TASK STATEMENT: Only the lines from the one containing "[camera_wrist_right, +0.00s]" through the one containing "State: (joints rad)" belong in the answer; copy them exactly and leave out pictures.

AVAILABLE DATA:
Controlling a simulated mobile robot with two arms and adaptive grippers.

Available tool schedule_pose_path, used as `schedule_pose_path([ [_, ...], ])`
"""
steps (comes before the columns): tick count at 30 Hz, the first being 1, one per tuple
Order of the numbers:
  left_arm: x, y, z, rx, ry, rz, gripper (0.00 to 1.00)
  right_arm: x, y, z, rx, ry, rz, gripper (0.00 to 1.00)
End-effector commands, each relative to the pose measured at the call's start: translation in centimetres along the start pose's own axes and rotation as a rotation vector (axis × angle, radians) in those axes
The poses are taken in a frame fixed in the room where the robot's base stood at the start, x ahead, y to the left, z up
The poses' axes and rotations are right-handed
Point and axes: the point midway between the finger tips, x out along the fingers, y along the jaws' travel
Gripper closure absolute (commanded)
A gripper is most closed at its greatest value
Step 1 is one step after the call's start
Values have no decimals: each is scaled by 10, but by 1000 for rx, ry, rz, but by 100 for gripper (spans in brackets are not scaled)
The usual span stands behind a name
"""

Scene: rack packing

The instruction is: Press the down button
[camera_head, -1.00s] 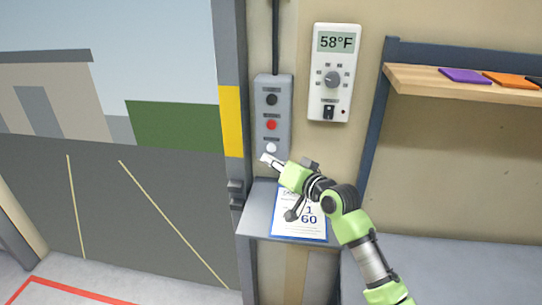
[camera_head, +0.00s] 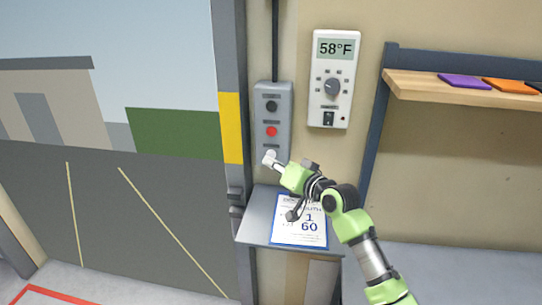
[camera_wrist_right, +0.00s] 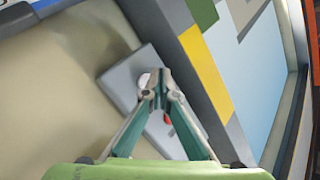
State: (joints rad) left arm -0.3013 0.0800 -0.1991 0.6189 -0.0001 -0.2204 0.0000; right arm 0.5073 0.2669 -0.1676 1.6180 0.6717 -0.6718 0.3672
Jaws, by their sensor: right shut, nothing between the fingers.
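The grey control box (camera_head: 272,105) on the wall post carries a black button (camera_head: 272,106) at the top, a red button (camera_head: 272,131) below it and a white button (camera_wrist_right: 144,81) at the bottom. The labels are too small to read. My left gripper is not in view.
A wall thermostat (camera_head: 332,80) reading 58°F hangs right of the box. A small grey shelf (camera_head: 257,222) with a printed sheet (camera_head: 299,220) sits below. A wooden shelf (camera_head: 420,87) with coloured flat items is at the right. A doorway opens at left.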

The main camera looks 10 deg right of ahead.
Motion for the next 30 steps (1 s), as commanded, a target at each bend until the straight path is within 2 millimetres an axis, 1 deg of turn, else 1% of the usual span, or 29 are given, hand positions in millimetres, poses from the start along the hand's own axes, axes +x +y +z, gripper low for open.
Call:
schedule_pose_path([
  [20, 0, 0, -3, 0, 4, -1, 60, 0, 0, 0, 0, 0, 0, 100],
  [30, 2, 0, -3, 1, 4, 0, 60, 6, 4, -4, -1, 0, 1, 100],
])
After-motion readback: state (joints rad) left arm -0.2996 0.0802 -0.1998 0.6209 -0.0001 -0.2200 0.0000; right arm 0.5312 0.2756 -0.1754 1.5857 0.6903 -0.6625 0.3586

RESPONSE TO THIS EXERCISE:
[camera_wrist_right, +0.00s] 
State: (joints rad) left arm -0.3013 0.0800 -0.1991 0.6189 -0.0001 -0.2204 0.0000; right arm 0.5073 0.2669 -0.1676 1.6180 0.6717 -0.6718 0.3672

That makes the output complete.